I found it quite easy to regenerate identical XML from the output of Roberto's
parser on the lua-users.org Wiki, but in a very specialized context: the XML
files were those produced by `pdftohtml -xml`, for which the DTD is
self-contained and a mere 49 lines long. A far cry from SVG's over 300 lines
mainly pulling in other files, I'll admit.
Here is what I did: I tweaked Roberto's code to provide a metatable
for every table-valued item.
element_mt = { __tostring =
function(s)
if type(s)=='string' then return s end
assert(s.tag)
local render = render[s.tag]
if type(render)=='string' then return render
elseif type(render)=='function' then return render(s)

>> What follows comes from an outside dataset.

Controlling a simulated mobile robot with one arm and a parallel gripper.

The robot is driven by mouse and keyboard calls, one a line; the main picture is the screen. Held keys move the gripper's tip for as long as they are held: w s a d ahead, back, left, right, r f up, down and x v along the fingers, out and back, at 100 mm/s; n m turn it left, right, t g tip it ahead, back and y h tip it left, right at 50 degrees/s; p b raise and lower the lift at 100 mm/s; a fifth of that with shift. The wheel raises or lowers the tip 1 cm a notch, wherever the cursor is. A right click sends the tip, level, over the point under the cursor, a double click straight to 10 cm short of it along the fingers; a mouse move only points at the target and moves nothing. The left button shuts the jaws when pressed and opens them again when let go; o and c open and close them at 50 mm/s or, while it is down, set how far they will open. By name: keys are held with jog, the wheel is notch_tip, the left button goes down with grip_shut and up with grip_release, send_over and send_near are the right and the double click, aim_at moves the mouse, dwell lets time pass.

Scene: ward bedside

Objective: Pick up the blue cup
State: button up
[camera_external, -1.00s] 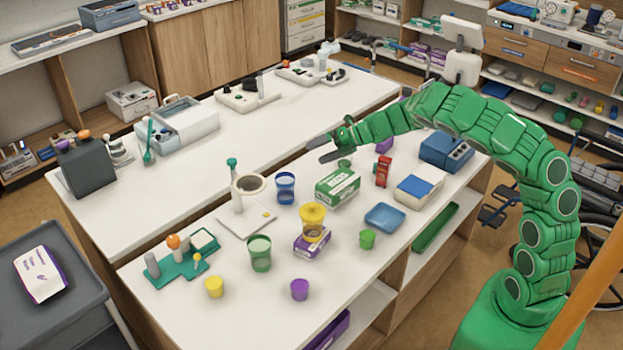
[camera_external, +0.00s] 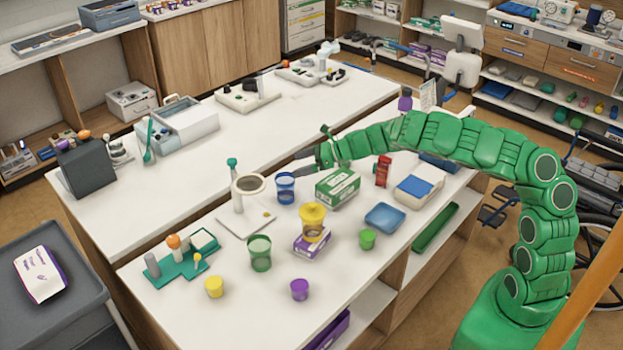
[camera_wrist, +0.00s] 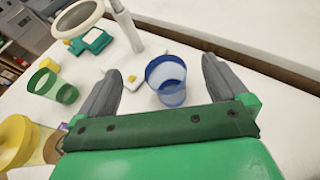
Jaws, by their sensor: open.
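The blue cup (camera_external: 285,188) stands upright on the white table, just left of the green-and-white box in the external view. It is translucent and looks empty. In the wrist view the blue cup (camera_wrist: 168,82) lies ahead, between the two grey fingers and nearer the right one. My gripper (camera_external: 304,164) is open and empty, at the cup's upper right in the external view. In the wrist view the fingers of my gripper (camera_wrist: 160,75) are spread wide on either side of the cup. I cannot tell whether either finger touches it.
A green-and-white box (camera_external: 338,186) stands close to the cup's right. A ring-topped stand (camera_external: 249,186) is close on its left. A green cup (camera_external: 260,253) stands nearer the front left.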

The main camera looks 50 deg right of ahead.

else error("Can't convert type '"..s.tag.."' to s string")
end
end }
Then the regenerate routine becomes:
local function assemble(document)
local s = {}
local box = document.first
while box do
s[#s+1] = tostring(box)
box = box.next
end
return tconcat(s,'\n')
end
The global or upvalue "render" is
local render = {
pdf2xml = lines,
page = lines,
document = assemble,
text = contents,
b = function(s) return '**'..contents(s)..'**' end,
i = function(s) return '*'..contents(s)..'*' end,
a = contents,
outline = "<outline>",
fontspec = "<fontspec>" }
with
contents = bind_concat""
lines = bind_concat"\n"
where
function bind_concat(sep)
--- table.concat with bound separator and `tostring` filter
return function(t)
local u={}
if type(t)=='string' then return t end
for k,v in ipairs(t) do u[k]=tostring(v) end
return tconcat(u,sep)
end
end
Note that "render" depends on the DTD. Writing a module that
can generate generate "render" from an arbitrary DTD was not
part of my purposes; writing a different "render" than converts
to say Markdown rather than plain text is, but not yet to the
level where I can share it.